Hours after the assassination, a group gathered at the University of Nebraska Coliseum to discuss the game: Wilkinson, Duke, Nebraska coach Bob Devaney and athletic director Tippy Dye and members of the Orange Bowl committee.
Nebraska Gov. Frank Morrison was against playing.
But Wilkinson placed a call to Bobby Kennedy, the U.S. Attorney General and the President’s brother.
“We called Bobby,” said Duke, 85. “And he counseled Bud to play the game. He said the country needed a pick up.”
The decision to play was made that night, and Duke had given the go-ahead to the other Big Eight schools to play their games, including Missouri at Kansas. But as Saturday dawned, Duke learned that school officials there, as most around the country, had postponed the game.

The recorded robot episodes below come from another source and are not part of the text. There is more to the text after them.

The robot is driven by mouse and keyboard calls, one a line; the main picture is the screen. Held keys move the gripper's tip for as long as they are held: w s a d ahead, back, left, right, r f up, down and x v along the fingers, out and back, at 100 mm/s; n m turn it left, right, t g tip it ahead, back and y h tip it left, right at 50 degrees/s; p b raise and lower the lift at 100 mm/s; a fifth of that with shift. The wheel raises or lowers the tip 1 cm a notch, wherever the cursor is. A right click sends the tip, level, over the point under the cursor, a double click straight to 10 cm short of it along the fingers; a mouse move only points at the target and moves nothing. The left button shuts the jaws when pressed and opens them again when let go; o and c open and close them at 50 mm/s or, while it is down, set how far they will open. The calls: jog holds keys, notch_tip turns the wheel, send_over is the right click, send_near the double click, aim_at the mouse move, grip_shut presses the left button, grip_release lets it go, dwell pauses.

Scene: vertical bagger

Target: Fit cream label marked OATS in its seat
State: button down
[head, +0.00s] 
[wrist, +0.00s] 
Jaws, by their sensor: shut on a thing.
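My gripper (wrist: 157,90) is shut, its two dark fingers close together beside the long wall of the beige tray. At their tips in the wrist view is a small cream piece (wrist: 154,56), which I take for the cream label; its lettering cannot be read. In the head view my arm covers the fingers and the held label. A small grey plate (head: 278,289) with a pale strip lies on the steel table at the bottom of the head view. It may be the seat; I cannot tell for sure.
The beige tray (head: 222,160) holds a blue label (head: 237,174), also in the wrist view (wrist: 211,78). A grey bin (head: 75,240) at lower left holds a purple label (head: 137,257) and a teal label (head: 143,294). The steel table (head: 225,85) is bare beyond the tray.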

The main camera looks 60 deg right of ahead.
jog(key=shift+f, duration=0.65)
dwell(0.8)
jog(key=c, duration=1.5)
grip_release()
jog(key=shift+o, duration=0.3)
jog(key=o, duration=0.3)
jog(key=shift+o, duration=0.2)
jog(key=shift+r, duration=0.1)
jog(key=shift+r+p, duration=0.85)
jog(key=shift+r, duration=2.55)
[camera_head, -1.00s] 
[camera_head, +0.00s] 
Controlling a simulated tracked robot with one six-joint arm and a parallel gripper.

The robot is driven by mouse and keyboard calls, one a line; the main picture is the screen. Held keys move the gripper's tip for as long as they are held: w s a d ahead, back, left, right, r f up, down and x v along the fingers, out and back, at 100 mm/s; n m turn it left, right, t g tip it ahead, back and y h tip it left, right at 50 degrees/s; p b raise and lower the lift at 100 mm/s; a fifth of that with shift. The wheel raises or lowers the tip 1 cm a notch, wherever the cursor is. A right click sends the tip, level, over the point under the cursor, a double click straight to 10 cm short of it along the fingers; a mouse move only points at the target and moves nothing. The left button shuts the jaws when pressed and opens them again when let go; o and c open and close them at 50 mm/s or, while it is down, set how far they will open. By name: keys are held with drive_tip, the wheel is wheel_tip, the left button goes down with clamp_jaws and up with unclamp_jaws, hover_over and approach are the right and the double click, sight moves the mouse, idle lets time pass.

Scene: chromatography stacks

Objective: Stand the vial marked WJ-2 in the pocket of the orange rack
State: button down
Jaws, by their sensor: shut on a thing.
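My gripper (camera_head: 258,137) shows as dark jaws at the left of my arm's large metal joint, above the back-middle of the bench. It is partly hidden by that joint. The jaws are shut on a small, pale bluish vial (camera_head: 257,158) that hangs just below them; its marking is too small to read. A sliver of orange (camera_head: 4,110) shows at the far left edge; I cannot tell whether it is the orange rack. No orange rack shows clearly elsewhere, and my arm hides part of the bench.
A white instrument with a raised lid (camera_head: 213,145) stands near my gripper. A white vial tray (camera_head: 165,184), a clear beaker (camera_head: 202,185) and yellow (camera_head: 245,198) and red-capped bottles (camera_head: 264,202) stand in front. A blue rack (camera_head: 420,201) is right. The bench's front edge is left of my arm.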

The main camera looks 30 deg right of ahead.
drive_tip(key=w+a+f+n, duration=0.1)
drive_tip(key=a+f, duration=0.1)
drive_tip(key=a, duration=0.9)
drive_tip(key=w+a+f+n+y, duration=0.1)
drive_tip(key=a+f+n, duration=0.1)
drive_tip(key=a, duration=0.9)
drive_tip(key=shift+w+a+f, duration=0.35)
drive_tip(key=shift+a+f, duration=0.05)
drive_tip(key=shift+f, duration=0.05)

Nebraska-Oklahoma carried on. There was no pregame marching band or entertainment, except for the National Anthem and a long moment of silence. Fans who attended the game remember an eerie quiet at Memorial Stadium until kickoff.
The Cornhuskers won 29-20, claiming their first conference championship in 23 years, and Duke said there were some misgivings.
“We were criticized by some,” Duke said.
NFL commissioner Pete Rozelle made the same decision — to forge ahead with the league’s full schedule on Sunday — and later called it the worst of his 29-year tenure.
Like Wilkinson, Rozelle had contacted the White House, and press secretary Pierre Salinger, a University of San Francisco classmate of Rozelle’s, who gave the thumbs-up.
The American Football League postponed its slate that weekend. The Chiefs were in the final month of their first year in Kansas City and weren’t scheduled to play on Sunday. But their home game against the Broncos, set for Thanksgiving night, was postponed, and the season was extended by a week to get in all of the games.
Duke, who became the commissioner of Big Ten, called upon his experience in Nebraska some 18 years later to help reach the same conclusion after another tragedy.
On March, 30, 1981, Duke expected to enjoy his final day as chairman of the Division I men’s basketball committee watching Indiana and North Carolina play for the NCAA championship in Philadelphia.
He arrived at the arena in the early afternoon, but around 2:30 shots rang out in Washington, D.C. President Ronald Reagan had been shot and seriously wounded.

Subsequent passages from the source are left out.